Arun, a sewer cleaner, is one of them, “I do drink,” he says. “My work is physically strenuous and alcohol helps me deal with the stress.”

His access to liquor may soon be curtailed, and eventually cut.

Tamil Nadu goes to the polls on Monday and whatever the result, one thing looks probable—some form of a ban on the sale of alcohol may soon follow. Leaders of all major political parties are committed to the measure.

“Prohibition will be enforced in a phased manner, which will eventually lead to complete prohibition,” chief minister J. Jayalalithaa had told a massive crowd at the Island Grounds in Chennai at the launch of her election campaign on 9 April.

The election manifesto of the opposition Dravida Munnetra Kazhagam (DMK), launched the next day, also has a prohibition pledge. In fact, the party plans to go one step further: “I won’t say we will enforce prohibition in stages. We will just do it,” declared party chief M. Karunanidhi.

Both parties claim the measure will help households save money and families safeguard a healthy future.
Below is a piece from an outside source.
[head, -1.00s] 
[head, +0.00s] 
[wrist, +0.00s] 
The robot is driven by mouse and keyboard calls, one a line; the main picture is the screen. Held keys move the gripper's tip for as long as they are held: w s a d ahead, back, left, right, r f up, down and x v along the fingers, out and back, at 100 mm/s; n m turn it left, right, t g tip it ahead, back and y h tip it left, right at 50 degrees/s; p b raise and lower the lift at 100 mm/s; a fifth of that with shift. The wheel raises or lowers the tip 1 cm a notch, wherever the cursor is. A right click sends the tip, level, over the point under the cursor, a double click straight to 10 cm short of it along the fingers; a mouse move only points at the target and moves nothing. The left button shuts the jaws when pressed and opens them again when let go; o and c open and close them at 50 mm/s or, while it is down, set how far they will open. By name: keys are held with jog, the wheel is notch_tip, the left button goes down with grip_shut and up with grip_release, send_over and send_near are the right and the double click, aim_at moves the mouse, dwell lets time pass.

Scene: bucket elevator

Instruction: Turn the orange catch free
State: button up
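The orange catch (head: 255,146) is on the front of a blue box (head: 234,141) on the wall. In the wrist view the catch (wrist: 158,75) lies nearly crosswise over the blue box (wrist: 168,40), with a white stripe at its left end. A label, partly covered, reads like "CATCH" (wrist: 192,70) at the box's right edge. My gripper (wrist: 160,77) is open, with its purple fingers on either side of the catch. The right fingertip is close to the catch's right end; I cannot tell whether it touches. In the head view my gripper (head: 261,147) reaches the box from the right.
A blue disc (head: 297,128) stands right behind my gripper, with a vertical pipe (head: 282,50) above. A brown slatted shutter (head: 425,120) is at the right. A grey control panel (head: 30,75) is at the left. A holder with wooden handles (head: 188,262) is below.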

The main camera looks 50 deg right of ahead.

But implementing that pledge, and convincing sceptics in the electorate, will not be quite so straightforward, and the cost to the state’s exchequer would be substantial.

It was, for instance, a Karunanidhi-led DMK government that first relaxed the dry law in 1971 implemented partially in 1937 by a Congress government, a fact pointed out repeatedly by both Vaiko—general secretary of the Marumalarchi Dravida Munnetra Kazhagam (MDMK)—and ruling All India Anna Dravida Munnetra Kazhagam (AIADMK) chief Jayalalithaa during their election campaigns.

Although he likes to settle down with a couple of pegs after a day of back-breaking work, Arun admits that a move towards prohibition may actually turn out to be beneficial for him. “If they close the liquor shops, I won’t have an option and will stop drinking. It will save me and my family money,” he says.

The state of Tamil Nadu, on the other hand, will end up losing money—a lot of it—if prohibition is enforced. More than 30% of the state’s revenue comes from liquor sales—the business of selling alcohol in the state is entirely run by the government.

The Tamil Nadu State Marketing Corporation, or Tasmac, owned by the state government has exclusive rights of selling wholesale and retail alcoholic beverages in Tamil Nadu, and generates over Rs.25,000 crore of annual revenue.

Last year, revenue earned from liquor sales in the 6,800-plus liquor shops that Tasmac runs across the state stood at Rs.26,188 crore.

“It is expected to reach Rs.29,672 crore in 2015-16,” state finance secretary K. Shanmugam was quoted as saying byThe New Indian Express in March last year. He said thatRs.22,375 crore will come from commercial tax and anotherRs.7,296 crore from excise duty.

In a state that has a budget deficit of over Rs.9,000 crore, an alcohol ban will have far-reaching consequences.

The dry state campaign

Dry laws in varying degrees are in force in several states like Gujarat and Bihar. And every state has its own alcohol-free days. Not surprisingly, though, prohibition is controversial in Tamil Nadu.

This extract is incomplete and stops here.